§ EXERCISE AIM:
Write out the records again, exactly, leaving none out.

§ PROVIDED RECORDS:

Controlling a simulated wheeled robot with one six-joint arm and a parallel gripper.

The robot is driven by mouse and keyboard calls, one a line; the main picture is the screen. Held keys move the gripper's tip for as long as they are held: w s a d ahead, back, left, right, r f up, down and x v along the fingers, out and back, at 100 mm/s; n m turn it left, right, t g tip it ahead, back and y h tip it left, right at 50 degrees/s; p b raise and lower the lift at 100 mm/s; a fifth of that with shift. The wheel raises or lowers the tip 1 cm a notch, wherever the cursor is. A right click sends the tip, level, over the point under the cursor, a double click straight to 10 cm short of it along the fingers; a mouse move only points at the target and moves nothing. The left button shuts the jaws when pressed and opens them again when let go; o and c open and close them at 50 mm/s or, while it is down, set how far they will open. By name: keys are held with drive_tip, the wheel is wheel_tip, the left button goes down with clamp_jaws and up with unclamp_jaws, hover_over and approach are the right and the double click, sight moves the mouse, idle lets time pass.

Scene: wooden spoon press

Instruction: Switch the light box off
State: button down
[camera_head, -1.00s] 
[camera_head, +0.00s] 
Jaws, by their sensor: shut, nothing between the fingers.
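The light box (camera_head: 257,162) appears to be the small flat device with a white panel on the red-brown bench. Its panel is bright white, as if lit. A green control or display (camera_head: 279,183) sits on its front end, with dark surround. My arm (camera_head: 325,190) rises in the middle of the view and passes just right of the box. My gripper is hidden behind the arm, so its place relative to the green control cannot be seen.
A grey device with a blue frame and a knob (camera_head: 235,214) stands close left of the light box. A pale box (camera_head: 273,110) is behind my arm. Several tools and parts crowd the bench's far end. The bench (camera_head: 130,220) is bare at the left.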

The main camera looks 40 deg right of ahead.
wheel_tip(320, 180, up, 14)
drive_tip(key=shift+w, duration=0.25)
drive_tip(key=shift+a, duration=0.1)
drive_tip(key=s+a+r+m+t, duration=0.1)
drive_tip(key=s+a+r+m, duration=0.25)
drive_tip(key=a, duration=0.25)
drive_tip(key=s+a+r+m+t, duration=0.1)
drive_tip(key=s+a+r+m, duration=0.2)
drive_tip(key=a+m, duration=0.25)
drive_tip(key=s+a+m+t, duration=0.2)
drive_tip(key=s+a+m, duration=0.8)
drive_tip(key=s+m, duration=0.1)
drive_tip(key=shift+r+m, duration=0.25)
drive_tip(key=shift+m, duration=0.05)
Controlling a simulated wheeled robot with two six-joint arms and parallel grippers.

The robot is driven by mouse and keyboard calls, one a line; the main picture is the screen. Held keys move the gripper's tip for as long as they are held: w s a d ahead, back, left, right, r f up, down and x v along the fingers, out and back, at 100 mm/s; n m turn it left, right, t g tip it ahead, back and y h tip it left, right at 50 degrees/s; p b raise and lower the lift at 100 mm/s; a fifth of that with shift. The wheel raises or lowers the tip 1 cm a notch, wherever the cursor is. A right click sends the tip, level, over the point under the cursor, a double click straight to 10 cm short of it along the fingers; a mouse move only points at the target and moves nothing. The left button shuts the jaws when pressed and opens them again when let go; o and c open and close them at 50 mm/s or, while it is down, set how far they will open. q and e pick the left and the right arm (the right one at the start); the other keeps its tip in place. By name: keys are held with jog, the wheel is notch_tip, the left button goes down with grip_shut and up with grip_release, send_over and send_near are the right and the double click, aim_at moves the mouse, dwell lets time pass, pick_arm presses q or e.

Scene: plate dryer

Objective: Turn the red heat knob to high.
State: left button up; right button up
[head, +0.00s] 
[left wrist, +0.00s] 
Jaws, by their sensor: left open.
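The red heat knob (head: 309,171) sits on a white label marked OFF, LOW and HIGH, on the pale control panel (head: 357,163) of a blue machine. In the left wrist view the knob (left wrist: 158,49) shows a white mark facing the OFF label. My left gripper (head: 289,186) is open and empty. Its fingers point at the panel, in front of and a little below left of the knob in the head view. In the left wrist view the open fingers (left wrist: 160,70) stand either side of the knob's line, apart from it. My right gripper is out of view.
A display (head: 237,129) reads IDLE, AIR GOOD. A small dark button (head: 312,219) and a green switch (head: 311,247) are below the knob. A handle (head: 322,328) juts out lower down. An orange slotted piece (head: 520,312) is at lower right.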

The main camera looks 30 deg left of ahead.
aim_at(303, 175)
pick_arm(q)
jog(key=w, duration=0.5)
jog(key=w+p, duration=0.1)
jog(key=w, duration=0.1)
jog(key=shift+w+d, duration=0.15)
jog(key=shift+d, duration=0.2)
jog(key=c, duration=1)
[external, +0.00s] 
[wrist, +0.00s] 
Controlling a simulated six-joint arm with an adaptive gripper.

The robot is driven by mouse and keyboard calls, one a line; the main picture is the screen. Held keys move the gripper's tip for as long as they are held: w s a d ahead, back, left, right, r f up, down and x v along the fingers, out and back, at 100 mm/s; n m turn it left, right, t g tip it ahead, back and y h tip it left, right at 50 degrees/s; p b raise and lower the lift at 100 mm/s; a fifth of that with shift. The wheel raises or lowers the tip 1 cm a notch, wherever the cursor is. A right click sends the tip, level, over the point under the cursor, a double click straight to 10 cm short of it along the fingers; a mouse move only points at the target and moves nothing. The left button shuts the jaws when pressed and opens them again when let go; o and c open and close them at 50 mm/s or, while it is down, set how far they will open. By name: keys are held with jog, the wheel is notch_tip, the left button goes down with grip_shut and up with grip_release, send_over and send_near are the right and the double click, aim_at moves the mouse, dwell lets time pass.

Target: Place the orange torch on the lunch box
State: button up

§ RESULT OF THIS TASK:
Controlling a simulated wheeled robot with one six-joint arm and a parallel gripper.

The robot is driven by mouse and keyboard calls, one a line; the main picture is the screen. Held keys move the gripper's tip for as long as they are held: w s a d ahead, back, left, right, r f up, down and x v along the fingers, out and back, at 100 mm/s; n m turn it left, right, t g tip it ahead, back and y h tip it left, right at 50 degrees/s; p b raise and lower the lift at 100 mm/s; a fifth of that with shift. The wheel raises or lowers the tip 1 cm a notch, wherever the cursor is. A right click sends the tip, level, over the point under the cursor, a double click straight to 10 cm short of it along the fingers; a mouse move only points at the target and moves nothing. The left button shuts the jaws when pressed and opens them again when let go; o and c open and close them at 50 mm/s or, while it is down, set how far they will open. By name: keys are held with drive_tip, the wheel is wheel_tip, the left button goes down with clamp_jaws and up with unclamp_jaws, hover_over and approach are the right and the double click, sight moves the mouse, idle lets time pass.

Scene: wooden spoon press

Instruction: Switch the light box off
State: button down
[camera_head, -1.00s] 
[camera_head, +0.00s] 
Jaws, by their sensor: shut, nothing between the fingers.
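The light box (camera_head: 257,162) appears to be the small flat device with a white panel on the red-brown bench. Its panel is bright white, as if lit. A green control or display (camera_head: 279,183) sits on its front end, with dark surround. My arm (camera_head: 325,190) rises in the middle of the view and passes just right of the box. My gripper is hidden behind the arm, so its place relative to the green control cannot be seen.
A grey device with a blue frame and a knob (camera_head: 235,214) stands close left of the light box. A pale box (camera_head: 273,110) is behind my arm. Several tools and parts crowd the bench's far end. The bench (camera_head: 130,220) is bare at the left.

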The main camera looks 40 deg right of ahead.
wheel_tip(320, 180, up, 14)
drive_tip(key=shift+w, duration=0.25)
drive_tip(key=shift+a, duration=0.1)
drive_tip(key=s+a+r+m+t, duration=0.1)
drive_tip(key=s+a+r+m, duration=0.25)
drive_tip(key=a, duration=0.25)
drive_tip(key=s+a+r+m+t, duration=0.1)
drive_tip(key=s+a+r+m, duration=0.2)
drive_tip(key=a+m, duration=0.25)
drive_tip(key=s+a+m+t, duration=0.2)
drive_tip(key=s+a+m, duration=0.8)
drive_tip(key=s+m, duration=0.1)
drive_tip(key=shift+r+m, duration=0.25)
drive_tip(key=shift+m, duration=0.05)
Controlling a simulated wheeled robot with two six-joint arms and parallel grippers.

The robot is driven by mouse and keyboard calls, one a line; the main picture is the screen. Held keys move the gripper's tip for as long as they are held: w s a d ahead, back, left, right, r f up, down and x v along the fingers, out and back, at 100 mm/s; n m turn it left, right, t g tip it ahead, back and y h tip it left, right at 50 degrees/s; p b raise and lower the lift at 100 mm/s; a fifth of that with shift. The wheel raises or lowers the tip 1 cm a notch, wherever the cursor is. A right click sends the tip, level, over the point under the cursor, a double click straight to 10 cm short of it along the fingers; a mouse move only points at the target and moves nothing. The left button shuts the jaws when pressed and opens them again when let go; o and c open and close them at 50 mm/s or, while it is down, set how far they will open. q and e pick the left and the right arm (the right one at the start); the other keeps its tip in place. By name: keys are held with jog, the wheel is notch_tip, the left button goes down with grip_shut and up with grip_release, send_over and send_near are the right and the double click, aim_at moves the mouse, dwell lets time pass, pick_arm presses q or e.

Scene: plate dryer

Objective: Turn the red heat knob to high.
State: left button up; right button up
[head, +0.00s] 
[left wrist, +0.00s] 
Jaws, by their sensor: left open.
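The red heat knob (head: 309,171) sits on a white label marked OFF, LOW and HIGH, on the pale control panel (head: 357,163) of a blue machine. In the left wrist view the knob (left wrist: 158,49) shows a white mark facing the OFF label. My left gripper (head: 289,186) is open and empty. Its fingers point at the panel, in front of and a little below left of the knob in the head view. In the left wrist view the open fingers (left wrist: 160,70) stand either side of the knob's line, apart from it. My right gripper is out of view.
A display (head: 237,129) reads IDLE, AIR GOOD. A small dark button (head: 312,219) and a green switch (head: 311,247) are below the knob. A handle (head: 322,328) juts out lower down. An orange slotted piece (head: 520,312) is at lower right.

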The main camera looks 30 deg left of ahead.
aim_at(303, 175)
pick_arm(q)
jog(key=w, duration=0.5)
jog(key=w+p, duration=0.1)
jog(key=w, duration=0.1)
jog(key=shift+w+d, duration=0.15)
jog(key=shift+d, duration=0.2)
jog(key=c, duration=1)
[external, +0.00s] 
[wrist, +0.00s] 
Controlling a simulated six-joint arm with an adaptive gripper.

The robot is driven by mouse and keyboard calls, one a line; the main picture is the screen. Held keys move the gripper's tip for as long as they are held: w s a d ahead, back, left, right, r f up, down and x v along the fingers, out and back, at 100 mm/s; n m turn it left, right, t g tip it ahead, back and y h tip it left, right at 50 degrees/s; p b raise and lower the lift at 100 mm/s; a fifth of that with shift. The wheel raises or lowers the tip 1 cm a notch, wherever the cursor is. A right click sends the tip, level, over the point under the cursor, a double click straight to 10 cm short of it along the fingers; a mouse move only points at the target and moves nothing. The left button shuts the jaws when pressed and opens them again when let go; o and c open and close them at 50 mm/s or, while it is down, set how far they will open. By name: keys are held with jog, the wheel is notch_tip, the left button goes down with grip_shut and up with grip_release, send_over and send_near are the right and the double click, aim_at moves the mouse, dwell lets time pass.

Target: Place the orange torch on the lunch box
State: button up

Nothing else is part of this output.